Thursday, August 21, 2008

Films I Love: An Introduction

I am, for the first time, introducing a new ongoing series here at Only the Cinema. FILMS I LOVE will provide some contrast from my usual posting format, where I generally aim to strike a balance between journalistic reviewing and analytical criticism for each film I watch. This format is well-suited to the way I like to write about films in general, and — especially when I'm lucky enough to spark some spirited conversation in the comments section — it also satisfies my urge to elucidate and develop my thoughts about a film right after I've seen it. But the bulk of my writing here has fallen short, as I see it, in at least one key way: namely that I have been focused almost exclusively on the day-to-day immediacy of reviewing films, both new and old, that I have not seen before. There have been exceptions whenever I feel the need to revisit a film I know well, but these are relatively few. The fact remains that this site contains very little writing about or acknowledgment of the films I love the best, the films that I consider my favorites and that I saw (often many times) before starting this blog around a year ago.

FILMS I LOVE should correct this deficiency.
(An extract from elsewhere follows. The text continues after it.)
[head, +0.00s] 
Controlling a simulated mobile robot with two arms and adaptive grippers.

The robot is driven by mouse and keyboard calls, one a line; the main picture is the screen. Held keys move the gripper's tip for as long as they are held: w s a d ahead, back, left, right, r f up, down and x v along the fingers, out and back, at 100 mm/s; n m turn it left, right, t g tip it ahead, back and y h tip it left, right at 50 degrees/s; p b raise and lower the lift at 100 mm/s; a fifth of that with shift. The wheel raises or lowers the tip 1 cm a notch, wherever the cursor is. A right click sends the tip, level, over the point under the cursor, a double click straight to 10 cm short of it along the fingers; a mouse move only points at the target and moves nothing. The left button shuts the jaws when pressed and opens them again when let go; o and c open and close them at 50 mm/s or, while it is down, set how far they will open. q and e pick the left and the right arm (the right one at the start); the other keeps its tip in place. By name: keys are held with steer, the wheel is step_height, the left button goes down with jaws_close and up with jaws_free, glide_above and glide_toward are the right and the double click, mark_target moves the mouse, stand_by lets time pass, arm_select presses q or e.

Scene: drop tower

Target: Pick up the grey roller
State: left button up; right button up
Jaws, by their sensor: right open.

This series will take a very different approach from my usual reviews, partly because I wish to distinguish these posts from the daily viewing diary I've been maintaining here, and partly because the last thing I want to do is turn this blog into a chore by piling even more writing requirements on myself. With that in mind, these posts will be much less verbose than my usual reviews (do I hear sighs of relief already?) and will instead provide a sampling of images from the films with a paragraph or two of introduction and commentary. Hopefully these posts will inspire further discussion about the selections, as well as providing my readers with some additional insight into the cinematic touchstones that make me tick. Hopefully, my choices will be idiosyncratic and revelatory — I don't want to produce a definitive list of "classics" so much as a personal chronicle of "favorites." I'll aim to post one of these pieces every week, though that timeline may be altered once the series is actually underway.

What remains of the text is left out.